"Maré" by Adriana Calcanhotto
Reviewed by Volker Poelzl
Adriana Calcanhotto is among Brazil’s most successful singers/songwriters of the past decade and a half. In Brazil she has won several gold and platinum awards for her albums, but outside Brazil her albums are only available as expensive and poorly marketed imports. She is also popular in Argentina and Portugal, where she has recently toured, but she is otherwise not well known on the international stage. One of the reasons may be that, unlike some of her contemporaries among Brazilian singers such as Bebel Gilberto, she sings exclusively in Portuguese, which makes her music less accessible to international audiences.
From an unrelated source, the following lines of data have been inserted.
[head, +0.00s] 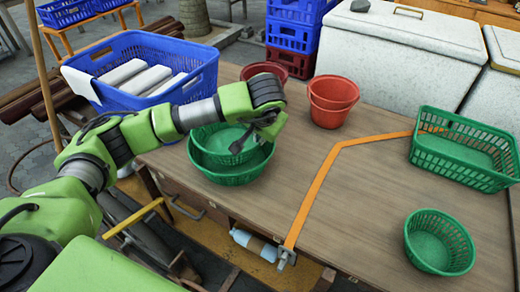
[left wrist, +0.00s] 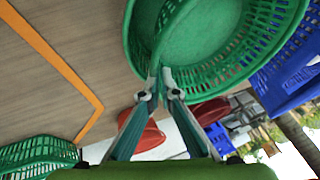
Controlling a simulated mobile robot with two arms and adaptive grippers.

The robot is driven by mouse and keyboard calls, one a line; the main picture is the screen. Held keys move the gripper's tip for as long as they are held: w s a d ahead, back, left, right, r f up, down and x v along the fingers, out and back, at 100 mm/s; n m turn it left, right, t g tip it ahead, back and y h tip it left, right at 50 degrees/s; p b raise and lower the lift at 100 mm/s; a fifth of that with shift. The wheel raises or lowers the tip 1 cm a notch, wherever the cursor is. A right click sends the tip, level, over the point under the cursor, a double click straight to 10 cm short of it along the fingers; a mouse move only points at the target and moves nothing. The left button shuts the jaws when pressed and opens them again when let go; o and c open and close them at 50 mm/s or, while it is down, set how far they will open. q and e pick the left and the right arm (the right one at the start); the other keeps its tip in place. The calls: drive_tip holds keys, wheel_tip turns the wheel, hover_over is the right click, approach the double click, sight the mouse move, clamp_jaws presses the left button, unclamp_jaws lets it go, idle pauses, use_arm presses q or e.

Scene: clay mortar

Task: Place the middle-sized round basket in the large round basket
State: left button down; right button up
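The green middle-sized round basket (head: 219,143) is nested inside the opening of the large green round basket (head: 232,178), which stands on the wooden table at its left side. I cannot tell whether it rests on the large basket's bottom. My left gripper (head: 238,148) reaches over the two baskets from above. In the left wrist view its fingers (left wrist: 161,72) are closed together on the rim of the middle-sized basket (left wrist: 195,35). The large basket's slotted wall (left wrist: 272,30) shows beyond it. The arm hides part of both baskets. My right gripper is not in view.
A small green round basket (head: 439,242) and a green rectangular basket (head: 465,150) stand on the right. Red pots (head: 333,101) stand at the back. A blue crate (head: 143,69) is at the left. An orange strip (head: 325,172) crosses the table, whose middle is clear.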

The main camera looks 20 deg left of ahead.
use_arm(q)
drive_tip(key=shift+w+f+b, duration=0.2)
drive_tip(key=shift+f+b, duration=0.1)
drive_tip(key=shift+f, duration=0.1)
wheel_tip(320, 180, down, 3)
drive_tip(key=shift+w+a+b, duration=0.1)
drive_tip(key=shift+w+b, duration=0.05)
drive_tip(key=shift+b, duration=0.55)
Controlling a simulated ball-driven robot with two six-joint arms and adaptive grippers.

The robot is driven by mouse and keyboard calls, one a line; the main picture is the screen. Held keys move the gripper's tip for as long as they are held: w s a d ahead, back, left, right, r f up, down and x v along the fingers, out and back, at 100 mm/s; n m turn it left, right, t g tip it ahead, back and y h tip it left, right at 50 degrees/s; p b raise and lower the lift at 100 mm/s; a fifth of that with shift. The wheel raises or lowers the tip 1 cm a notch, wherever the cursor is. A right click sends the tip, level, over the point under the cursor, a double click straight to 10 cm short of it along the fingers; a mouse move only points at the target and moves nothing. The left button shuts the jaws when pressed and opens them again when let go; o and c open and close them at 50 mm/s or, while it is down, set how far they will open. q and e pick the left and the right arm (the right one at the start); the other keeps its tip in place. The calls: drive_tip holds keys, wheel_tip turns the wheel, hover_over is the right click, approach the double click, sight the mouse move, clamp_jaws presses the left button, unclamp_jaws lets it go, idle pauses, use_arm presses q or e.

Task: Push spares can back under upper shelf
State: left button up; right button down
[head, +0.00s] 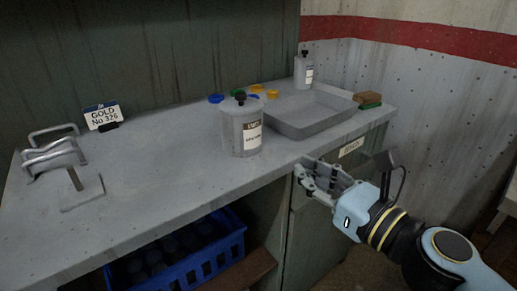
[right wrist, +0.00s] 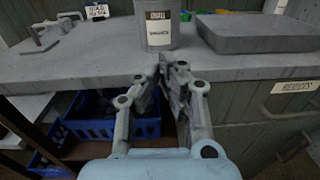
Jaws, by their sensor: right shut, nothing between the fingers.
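A grey can (head: 240,126) with a black knob on top and a white label under a dark band stands upright on the grey worktop (head: 150,170), near its front edge. The label is too small to read surely. In the right wrist view the can (right wrist: 158,26) stands just beyond my fingertips, with its top cut off. My right gripper (head: 306,172) is shut and empty at the worktop's front edge, to the right of the can and apart from it in the head view. My left gripper is not in view. I cannot make out an upper shelf.
A shallow grey tray (head: 300,127) lies right of the can. Coloured lids (head: 256,89), a white bottle (head: 303,68) and sponges (head: 368,98) are behind. A clamp-like metal fixture (head: 55,155) and number plate (head: 102,116) stand left. A blue crate (head: 200,270) is below the worktop.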

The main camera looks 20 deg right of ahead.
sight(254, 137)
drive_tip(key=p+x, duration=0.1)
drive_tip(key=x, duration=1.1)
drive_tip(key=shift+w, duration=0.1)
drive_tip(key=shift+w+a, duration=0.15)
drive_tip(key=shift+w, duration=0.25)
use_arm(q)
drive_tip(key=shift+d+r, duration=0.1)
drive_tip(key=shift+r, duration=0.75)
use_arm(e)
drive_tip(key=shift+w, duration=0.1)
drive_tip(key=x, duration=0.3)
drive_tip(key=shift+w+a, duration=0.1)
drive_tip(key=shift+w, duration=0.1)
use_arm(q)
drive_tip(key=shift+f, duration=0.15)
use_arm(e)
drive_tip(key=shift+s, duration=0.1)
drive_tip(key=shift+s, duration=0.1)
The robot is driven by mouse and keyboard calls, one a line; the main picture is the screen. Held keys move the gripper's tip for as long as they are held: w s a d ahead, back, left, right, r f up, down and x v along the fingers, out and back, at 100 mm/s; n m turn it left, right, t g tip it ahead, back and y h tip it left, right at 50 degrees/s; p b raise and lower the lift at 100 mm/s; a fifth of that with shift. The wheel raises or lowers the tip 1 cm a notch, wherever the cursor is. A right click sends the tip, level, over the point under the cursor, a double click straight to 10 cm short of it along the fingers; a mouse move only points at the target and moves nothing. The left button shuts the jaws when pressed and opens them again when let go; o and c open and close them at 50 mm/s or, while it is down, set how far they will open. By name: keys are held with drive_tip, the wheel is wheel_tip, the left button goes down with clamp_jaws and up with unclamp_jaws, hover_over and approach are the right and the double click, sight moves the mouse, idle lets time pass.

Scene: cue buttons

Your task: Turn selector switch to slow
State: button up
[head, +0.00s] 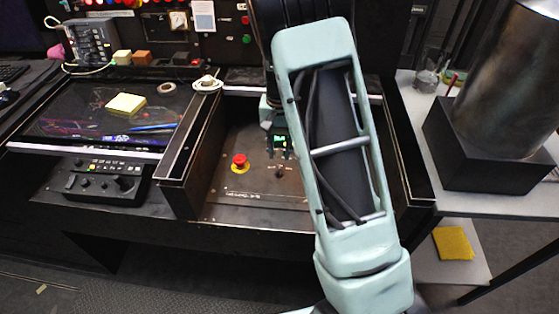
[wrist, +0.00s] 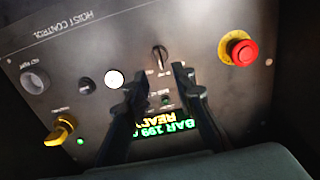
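In the wrist view, a small black knob with a pointer (wrist: 159,58), which looks like the selector switch, sits on a dark panel marked HOIST CONTROL (wrist: 105,45). Its labels are too blurred to read. My gripper (wrist: 156,76) is open. Its two dark fingers stand apart, with tips just short of the knob, one to each side in the picture. No contact shows. A yellow turn handle (wrist: 62,130) is at the panel's lower left. In the head view, the knob (head: 280,173) shows on the recessed panel (head: 225,195); my arm hides most of the gripper.
A white button (wrist: 114,78) is at left. A lit green display (wrist: 168,135) shows between the fingers. Raised dark walls (head: 190,150) border the panel.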

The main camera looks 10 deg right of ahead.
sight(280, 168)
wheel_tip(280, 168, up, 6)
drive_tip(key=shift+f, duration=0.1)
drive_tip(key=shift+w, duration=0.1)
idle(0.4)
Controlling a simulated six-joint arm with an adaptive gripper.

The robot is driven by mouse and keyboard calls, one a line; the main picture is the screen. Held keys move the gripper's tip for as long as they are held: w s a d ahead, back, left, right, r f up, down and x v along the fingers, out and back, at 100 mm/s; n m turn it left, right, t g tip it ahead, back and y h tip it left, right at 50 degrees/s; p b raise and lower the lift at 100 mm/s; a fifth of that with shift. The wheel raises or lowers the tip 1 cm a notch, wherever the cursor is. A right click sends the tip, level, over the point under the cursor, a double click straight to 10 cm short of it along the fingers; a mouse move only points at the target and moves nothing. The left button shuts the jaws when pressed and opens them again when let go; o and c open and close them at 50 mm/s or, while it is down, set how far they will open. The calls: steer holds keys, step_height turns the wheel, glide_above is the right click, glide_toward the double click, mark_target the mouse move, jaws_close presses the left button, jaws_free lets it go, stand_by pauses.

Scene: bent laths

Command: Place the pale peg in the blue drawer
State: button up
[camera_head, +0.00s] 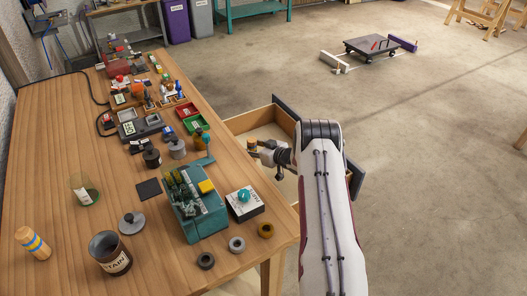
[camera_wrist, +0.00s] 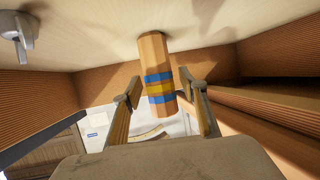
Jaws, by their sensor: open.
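The drawer (camera_head: 287,107) stands pulled out from the table's right side; its front is dark blue-grey and its inside pale wood. My gripper (camera_head: 256,148) is over the open drawer. In the wrist view my gripper (camera_wrist: 163,92) has its two fingers apart, with a wooden peg (camera_wrist: 153,50) between or just beyond them. This peg has blue and yellow bands and appears inside the drawer; gaps show beside it. Another light wooden peg with blue and yellow bands (camera_head: 32,242) is on the table at the front left. My arm hides part of the drawer.
A grey metal object (camera_wrist: 20,35) is at the wrist view's upper left. The table (camera_head: 70,150) holds a dark can (camera_head: 108,253), a teal machine (camera_head: 198,212), a dial box (camera_head: 244,204), and red and green trays (camera_head: 190,123). The drawer's wooden walls (camera_wrist: 35,95) are close around my gripper.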

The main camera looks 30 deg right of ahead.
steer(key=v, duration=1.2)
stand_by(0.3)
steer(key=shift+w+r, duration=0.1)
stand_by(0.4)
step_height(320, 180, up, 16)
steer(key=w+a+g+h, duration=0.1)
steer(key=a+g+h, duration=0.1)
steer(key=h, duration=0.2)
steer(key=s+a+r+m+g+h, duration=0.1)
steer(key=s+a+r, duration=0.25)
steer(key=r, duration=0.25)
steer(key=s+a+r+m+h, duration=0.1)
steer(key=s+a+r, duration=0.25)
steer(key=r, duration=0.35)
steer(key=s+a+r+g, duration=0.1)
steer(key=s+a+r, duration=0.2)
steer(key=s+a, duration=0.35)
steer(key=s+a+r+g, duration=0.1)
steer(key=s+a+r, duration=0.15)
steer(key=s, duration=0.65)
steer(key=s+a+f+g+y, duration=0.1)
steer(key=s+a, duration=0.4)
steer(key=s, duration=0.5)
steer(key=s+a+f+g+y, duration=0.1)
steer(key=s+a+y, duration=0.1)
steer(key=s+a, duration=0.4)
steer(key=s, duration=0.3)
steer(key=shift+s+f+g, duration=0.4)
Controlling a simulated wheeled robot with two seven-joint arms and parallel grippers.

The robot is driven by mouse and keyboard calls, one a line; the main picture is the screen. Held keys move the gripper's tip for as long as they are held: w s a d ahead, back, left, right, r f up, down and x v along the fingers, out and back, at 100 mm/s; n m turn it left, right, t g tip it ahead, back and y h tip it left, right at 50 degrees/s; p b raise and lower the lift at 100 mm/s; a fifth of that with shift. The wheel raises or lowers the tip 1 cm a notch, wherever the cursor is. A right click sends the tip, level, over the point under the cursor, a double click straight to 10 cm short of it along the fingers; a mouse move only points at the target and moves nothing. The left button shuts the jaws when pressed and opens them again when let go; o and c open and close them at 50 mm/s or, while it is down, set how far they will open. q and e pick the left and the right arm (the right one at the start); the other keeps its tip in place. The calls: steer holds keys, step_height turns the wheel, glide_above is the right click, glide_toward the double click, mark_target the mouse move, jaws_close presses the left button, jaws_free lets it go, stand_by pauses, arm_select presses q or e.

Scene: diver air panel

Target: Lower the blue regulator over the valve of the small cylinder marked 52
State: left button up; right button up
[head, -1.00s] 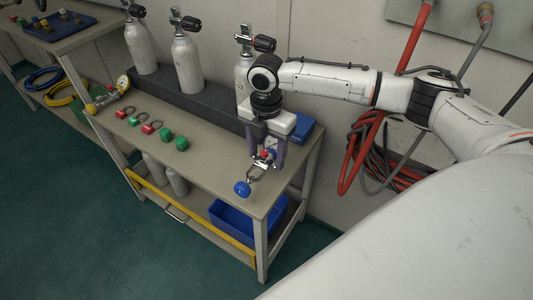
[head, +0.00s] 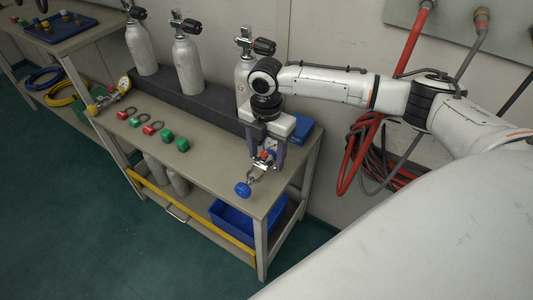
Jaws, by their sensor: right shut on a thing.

Adriana Calcanhotto has proven her talent as a musician, singer, and songwriter in the nine CDs she has released since 1990. She is part of a younger generation of musicians devoted to the broad Brazilian genre “MPB” (Música Popular Brasileira or Popular Brazilian Music), a movement that started in the early 1960s. MPB fuses traditional Brazilian rhythms and music with modern rock elements, while emphasizing engaging and thoughtful lyrics. One of the inherent qualities of Brazil’s popular music (MPB) is its adaptability and openness to new influences and directions, and Calcanhotto definitely incorporates this openness and penchant for experimentation into her own music. She combines new and old material with her own lyrics and new experimental arrangements, showing that she is not bound by tradition, but by a quest to experiment with new forms of musical expression.
Adriana Calcanhotto’s latest album “Maré,” which means “Tide” is part of a series of releases in which she explores themes and music related to the sea. Just as with her previous CDs, she has assembled a great group of musicians--including Moreno Veloso (son of Brazilian music legend Caetano Veloso)--who skillfully back up her guitar and vocals. Her own songs stand out with their poetic lyrics and slightly melancholic melodies, but she also performs songs of other Brazilian songwriters, among them Dorival Caymmi and Caetano Veloso, two of Brazil’s most popular stars of the twentieth century.
Despite the varied repertoire from a number of composers and collaborators, “Maré” is a cohesive musical effort, thanks to the creative talent of Calcanhotto and her producer Arto Lindsay, a U.S. producer and experimental composer, who worked and played with New York avant-garde musicians during the 1980s. Even though she performs songs by other songwriters, Calcanhotto succeeds in giving each song her own unique interpretation and musical arrangement, never copying another artist’s sound, but always turning other material into her own unique musical expression, often with unusual and experimental arrangements. The songs on “Maré” also stand out for their lyrics, which are often complex and abstract. They are more about describing a state of mind, a sensation, or feeling, in poetic terms than about telling a story or relating a message. Here is an example from the album’s title song “Maré,” for which Calcanhotto wrote the lyrics:
“One more time
The sea comes
To give itself
As an image,
From arid to a mirage…”
In contrast to recent CD releases by some of her better-known contemporaries, who often include well-known Bossa Nova classics, “Maré” introduces new and recent material by the younger generation of Brazilian songwriters, which brings a new fresh wind to contemporary Brazilian music. For anyone interested in Brazilian music beyond Bossa Nova, Andriana Calcanhotto’s new release “Maré” is definitely worth checking out. The CD was released on the Sony BMG Brazil label, and is available as an import.